Daylight savings shift to cause phone havoc Down Under
Strewth!
Unsuspecting Aussies could be in for a spot of aggro this weekend, because Down Under network operator Telstra has warned that some phones won’t support the country’s upcoming daylight savings adjustment.
Daylight savings will come into effect three weeks earlier than usual this weekend in New South Wales, Victoria, Tasmania, South Australia and the nation's capital, Canberra.
The time shift is all part of a plan to make summer longer for Aussies and to boost tourism. Sounds like something cooked up by The Hollowmen...
However, Telstra stressed that the software on some newer mobiles and smartphones may override its own network settings and change times to reflect the traditional beginning of daylight savings. Some of the phones that might be affected include Nokia’s 6120c, phones running Windows Mobile and BlackBerry talkers.
The company told customers to carefully check the time displayed by their phones, to ensure that it’s legit. However, the company’s also set up a website for customers confused about what the real time of day it is.
COMMENTS
Australia isn't small...
As well as the distance from Perth to Sydney being about 3000km (as Luke Speer pointed out), the eastern states cover a longitudinal distance of around 3500km (south Tasmania to the north point of Cape York in Queensland). This is why Queensland doesn't have DST and Tasmania has historically (but not at the moment) started DST earlier and finished it later.
The people closer to the equator would prefer it to be later in the physical day when they get home, so that it isn't so bloody hot. The people further away (Tassie) would prefer it to be light in the evening for their activities, rather than the sun to start coming up so early - the official sunrise in Hobart would be at 4:30am without DST, but in practice it gets light quite a while before the official sunrise due to the long twilight.
East Anglian Times
The reason we change from summer to winter time in the UK is for the farmers. Or more specifically in East Anglia it provides the winter sugar beet crop with an extra hour of daylight in the mornings. Do they have sugar beet problems in AZ?

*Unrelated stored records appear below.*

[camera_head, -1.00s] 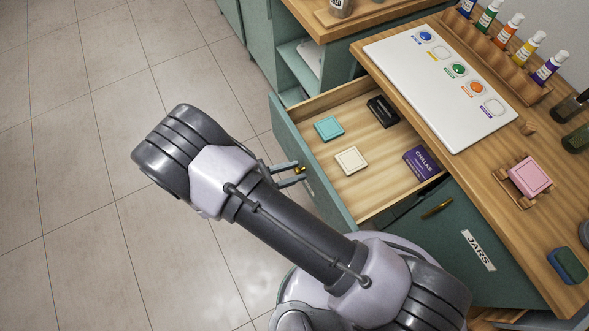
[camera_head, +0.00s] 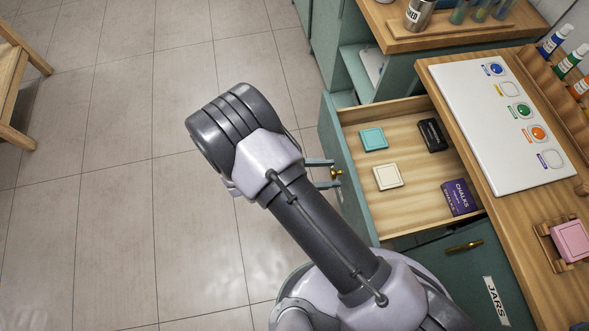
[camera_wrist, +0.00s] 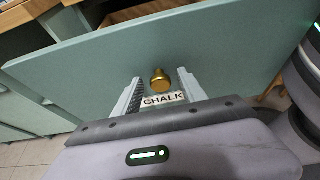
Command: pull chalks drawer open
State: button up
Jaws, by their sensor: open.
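The chalks drawer (camera_head: 352,180) stands pulled out of the green cabinet, its inside in plain view. It holds a teal block (camera_head: 373,139), a cream block (camera_head: 387,176), a black item (camera_head: 433,135) and a purple box marked CHALKS (camera_head: 458,197). In the wrist view the green drawer front (camera_wrist: 215,50) carries a brass knob (camera_wrist: 160,82) and a label (camera_wrist: 163,99) reading CHALK. My gripper (camera_head: 326,174) is open at the drawer front. Its fingers (camera_wrist: 158,92) lie on either side of the knob, with gaps showing between them and it.
A closed drawer marked JARS (camera_head: 495,301) with a brass handle (camera_head: 464,247) is beside the open one. The wooden counter (camera_head: 500,203) above bears a white paint board (camera_head: 490,120) and a pink block (camera_head: 572,241). Tiled floor (camera_head: 120,200) at left is clear; a wooden stool (camera_head: 15,80) stands far left.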

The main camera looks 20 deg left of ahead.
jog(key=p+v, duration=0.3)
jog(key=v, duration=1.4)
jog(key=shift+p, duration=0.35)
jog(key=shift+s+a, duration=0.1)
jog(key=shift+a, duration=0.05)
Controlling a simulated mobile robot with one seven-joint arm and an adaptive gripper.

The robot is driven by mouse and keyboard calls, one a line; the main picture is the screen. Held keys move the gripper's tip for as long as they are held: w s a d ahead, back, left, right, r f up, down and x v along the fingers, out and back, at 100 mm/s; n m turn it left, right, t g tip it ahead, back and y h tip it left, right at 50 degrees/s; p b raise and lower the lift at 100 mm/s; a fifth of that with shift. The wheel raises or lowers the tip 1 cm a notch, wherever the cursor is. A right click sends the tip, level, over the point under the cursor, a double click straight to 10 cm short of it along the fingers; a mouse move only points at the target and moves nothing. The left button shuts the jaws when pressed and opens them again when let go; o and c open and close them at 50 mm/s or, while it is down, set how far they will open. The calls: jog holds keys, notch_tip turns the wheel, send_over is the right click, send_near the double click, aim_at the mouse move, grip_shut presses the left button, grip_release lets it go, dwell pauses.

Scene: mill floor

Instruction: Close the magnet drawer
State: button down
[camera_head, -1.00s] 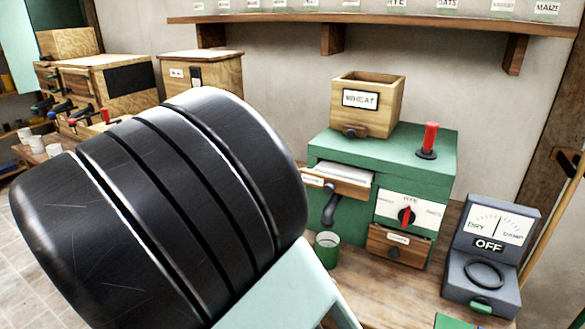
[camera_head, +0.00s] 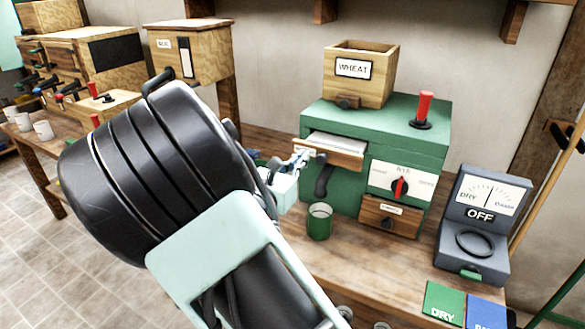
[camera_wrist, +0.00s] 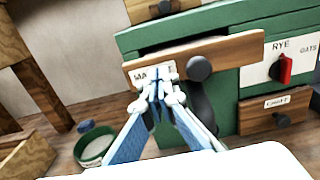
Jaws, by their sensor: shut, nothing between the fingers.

Mines the scruffy barbour with the bailer string coming out of the pockets.
geography
"The original "standard" working hours of 09:00 to 17:00 were chosen so that even on Midwinter's day, when the sun does not rise over London until 08:00 UTC, a man (for it was only men, in those days) would have some daylight by which to shave and dress for work."
Fine for London, what about Edinburgh, or Belfast? Don't forget that until the coming of the railways and the need for standard time, each part of the country kept it's own time based on local midday, and if that meant that Old Amos had to get up at 4am to milk t'cows, so what.
The best thing about all this modern computer stuff is flexible working hours, which translates nicely into "go to work when it isn't rush hour"
@ A J Stiles
"The logical thing to do, if one wished to make the best use of the available hours of daylight after work, would be to get up earlier in Summer in order to make use of the light evenings; perhaps altering business hours to, say, 08:00 to 16:00..."
Yes, that's called Daylight Saving Time (or Summer Time in the UK).
The only difference between individual businesses (or individuals within businesses) choosing to go to work earlier on a case by case basis and the organised rolling back of the nation's clocks is that the former produces a chaotic condition where no one can reliably predict which business has changed it's opening/closing times, and which has not (or by how much), and the latter coordinates everything into one organised transition.
I like your idea, but they already thought of it ;)
Daylight saving is bollocks anyway
Daylight saving time is a heap of bollocks anyway.
At any given latitude, on any day except the two equinoxes, there will be unequal amounts of daylight and darkness (the minimum and maximum hours of daylight occurring at Midwinter and Midsummer, respectively). However, on any day including the equinoxes, the hours of daylight will be evenly distributed either side of midday (which is how it got the name). The timing of midday varies according to longitude.
The original "standard" working hours of 09:00 to 17:00 were chosen so that even on Midwinter's day, when the sun does not rise over London until 08:00 UTC, a man (for it was only men, in those days) would have some daylight by which to shave and dress for work.
Of course, at the vernal equinox, the sun rises over London at 06:00 UTC; and by Midsummer, the sun rises over London at 04:00 UTC and does not set until 20:00 UTC.
The logical thing to do, if one wished to make the best use of the available hours of daylight after work, would be to get up earlier in Summer in order to make use of the light evenings; perhaps altering business hours to, say, 08:00 to 16:00 (or maybe even 07:00 to 15:00 in latitudes closer to the equator), between the Vernal and Autumnal equinoxes.
Forcing everyone to adjust their clocks for the summer and pretend that it is 13:00 when it is midday was probably the bloody stupidest idea any idiot could have come up with.